** Begin LISTING **
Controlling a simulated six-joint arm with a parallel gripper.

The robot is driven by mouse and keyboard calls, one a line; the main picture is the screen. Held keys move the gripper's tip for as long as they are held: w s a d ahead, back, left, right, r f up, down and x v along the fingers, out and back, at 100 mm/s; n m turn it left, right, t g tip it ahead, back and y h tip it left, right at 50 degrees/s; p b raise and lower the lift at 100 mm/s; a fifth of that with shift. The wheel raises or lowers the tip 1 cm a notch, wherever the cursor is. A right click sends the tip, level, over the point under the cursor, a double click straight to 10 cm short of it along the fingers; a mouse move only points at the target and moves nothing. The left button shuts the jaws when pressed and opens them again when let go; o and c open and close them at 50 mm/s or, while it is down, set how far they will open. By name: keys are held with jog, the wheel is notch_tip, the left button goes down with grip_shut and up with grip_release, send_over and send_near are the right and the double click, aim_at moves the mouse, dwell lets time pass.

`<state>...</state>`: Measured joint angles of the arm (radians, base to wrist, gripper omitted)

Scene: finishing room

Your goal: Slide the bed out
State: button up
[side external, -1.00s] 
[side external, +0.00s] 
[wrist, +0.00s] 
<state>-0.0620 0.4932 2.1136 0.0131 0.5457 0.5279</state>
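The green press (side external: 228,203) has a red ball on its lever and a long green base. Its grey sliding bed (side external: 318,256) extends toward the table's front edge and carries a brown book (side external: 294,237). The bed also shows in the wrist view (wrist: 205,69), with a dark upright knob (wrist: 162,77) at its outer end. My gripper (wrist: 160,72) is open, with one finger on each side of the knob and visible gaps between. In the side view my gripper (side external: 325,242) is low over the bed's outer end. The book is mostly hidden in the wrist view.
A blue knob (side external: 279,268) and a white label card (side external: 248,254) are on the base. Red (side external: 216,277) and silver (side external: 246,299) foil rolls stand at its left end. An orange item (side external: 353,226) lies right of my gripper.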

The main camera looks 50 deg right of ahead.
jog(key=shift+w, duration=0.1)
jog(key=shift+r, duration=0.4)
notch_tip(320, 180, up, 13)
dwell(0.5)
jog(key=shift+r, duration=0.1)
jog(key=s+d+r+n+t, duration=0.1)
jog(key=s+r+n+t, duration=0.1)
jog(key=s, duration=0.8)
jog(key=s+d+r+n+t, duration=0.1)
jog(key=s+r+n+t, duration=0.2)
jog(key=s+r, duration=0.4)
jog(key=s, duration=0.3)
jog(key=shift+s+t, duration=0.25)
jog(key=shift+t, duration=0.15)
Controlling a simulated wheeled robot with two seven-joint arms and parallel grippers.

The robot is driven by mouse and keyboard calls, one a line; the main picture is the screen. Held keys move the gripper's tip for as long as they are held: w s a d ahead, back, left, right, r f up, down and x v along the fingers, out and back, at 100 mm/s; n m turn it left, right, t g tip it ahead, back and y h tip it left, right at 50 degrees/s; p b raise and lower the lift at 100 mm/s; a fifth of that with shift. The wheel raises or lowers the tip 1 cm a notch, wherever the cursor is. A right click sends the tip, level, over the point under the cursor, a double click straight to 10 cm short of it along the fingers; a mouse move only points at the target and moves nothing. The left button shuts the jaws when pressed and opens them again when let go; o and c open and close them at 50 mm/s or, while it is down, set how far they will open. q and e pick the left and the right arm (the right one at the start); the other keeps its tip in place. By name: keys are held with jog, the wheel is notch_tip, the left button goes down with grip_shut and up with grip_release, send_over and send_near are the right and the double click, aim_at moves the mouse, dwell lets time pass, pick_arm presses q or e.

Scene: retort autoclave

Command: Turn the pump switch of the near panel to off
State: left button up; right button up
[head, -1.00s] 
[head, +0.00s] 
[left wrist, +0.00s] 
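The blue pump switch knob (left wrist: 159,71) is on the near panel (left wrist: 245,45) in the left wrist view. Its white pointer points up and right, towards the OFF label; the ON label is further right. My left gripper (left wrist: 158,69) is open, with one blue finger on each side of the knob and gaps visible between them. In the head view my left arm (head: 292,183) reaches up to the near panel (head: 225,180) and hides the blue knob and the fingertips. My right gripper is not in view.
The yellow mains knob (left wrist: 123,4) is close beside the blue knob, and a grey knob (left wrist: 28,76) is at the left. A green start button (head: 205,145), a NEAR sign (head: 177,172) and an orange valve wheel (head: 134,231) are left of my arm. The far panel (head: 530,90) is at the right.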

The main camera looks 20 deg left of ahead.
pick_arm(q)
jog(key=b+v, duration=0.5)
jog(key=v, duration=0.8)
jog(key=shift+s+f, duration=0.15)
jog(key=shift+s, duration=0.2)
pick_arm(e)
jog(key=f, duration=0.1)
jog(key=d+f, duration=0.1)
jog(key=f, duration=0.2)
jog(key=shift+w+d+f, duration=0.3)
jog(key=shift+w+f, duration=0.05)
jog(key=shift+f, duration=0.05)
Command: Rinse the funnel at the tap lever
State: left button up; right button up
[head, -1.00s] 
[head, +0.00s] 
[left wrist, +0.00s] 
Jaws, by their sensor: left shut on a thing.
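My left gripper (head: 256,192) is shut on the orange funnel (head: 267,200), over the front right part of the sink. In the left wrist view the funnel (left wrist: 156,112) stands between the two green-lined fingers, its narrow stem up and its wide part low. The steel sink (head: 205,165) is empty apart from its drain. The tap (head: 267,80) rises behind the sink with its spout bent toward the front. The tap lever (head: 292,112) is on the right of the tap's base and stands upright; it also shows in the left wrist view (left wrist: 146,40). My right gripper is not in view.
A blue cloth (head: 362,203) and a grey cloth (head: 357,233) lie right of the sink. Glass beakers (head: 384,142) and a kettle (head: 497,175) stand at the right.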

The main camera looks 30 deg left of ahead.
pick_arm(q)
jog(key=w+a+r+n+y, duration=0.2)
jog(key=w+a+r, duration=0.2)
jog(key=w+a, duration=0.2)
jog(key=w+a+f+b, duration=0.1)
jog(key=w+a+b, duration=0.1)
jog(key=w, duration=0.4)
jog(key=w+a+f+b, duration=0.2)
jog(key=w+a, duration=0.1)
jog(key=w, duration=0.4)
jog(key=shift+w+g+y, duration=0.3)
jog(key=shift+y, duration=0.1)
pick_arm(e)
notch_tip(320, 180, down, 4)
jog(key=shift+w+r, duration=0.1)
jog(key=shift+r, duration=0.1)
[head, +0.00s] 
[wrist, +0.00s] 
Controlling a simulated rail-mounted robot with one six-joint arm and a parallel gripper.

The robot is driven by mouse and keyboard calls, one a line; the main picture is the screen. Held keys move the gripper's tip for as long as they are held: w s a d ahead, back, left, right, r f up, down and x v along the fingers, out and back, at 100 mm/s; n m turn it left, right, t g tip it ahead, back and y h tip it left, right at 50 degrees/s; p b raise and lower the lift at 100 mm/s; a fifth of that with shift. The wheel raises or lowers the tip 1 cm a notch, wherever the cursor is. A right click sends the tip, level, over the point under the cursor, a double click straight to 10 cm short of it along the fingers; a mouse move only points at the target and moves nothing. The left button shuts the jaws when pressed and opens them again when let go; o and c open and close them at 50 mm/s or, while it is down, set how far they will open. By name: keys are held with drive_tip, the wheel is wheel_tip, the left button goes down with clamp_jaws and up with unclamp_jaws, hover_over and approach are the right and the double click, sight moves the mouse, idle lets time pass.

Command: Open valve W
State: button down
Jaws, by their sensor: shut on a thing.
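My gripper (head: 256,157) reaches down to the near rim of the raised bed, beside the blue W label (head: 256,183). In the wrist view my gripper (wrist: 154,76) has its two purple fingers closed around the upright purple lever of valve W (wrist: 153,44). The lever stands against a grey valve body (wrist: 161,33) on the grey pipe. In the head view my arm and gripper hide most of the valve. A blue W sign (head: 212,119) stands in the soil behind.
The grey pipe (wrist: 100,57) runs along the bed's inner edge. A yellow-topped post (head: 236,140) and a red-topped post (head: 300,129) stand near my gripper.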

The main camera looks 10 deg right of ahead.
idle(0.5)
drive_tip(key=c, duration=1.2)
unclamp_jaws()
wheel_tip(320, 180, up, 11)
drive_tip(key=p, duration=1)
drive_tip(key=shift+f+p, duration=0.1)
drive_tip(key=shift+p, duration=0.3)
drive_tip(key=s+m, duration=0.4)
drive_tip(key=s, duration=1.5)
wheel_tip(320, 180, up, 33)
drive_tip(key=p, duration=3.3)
** End LISTING **
• WHAT IS EXPECTED: Pull out the lines above in which the word "parallel" appears.

• EXERCISE SOLUTION:
Controlling a simulated six-joint arm with a parallel gripper.
Controlling a simulated wheeled robot with two seven-joint arms and parallel grippers.
Controlling a simulated rail-mounted robot with one six-joint arm and a parallel gripper.

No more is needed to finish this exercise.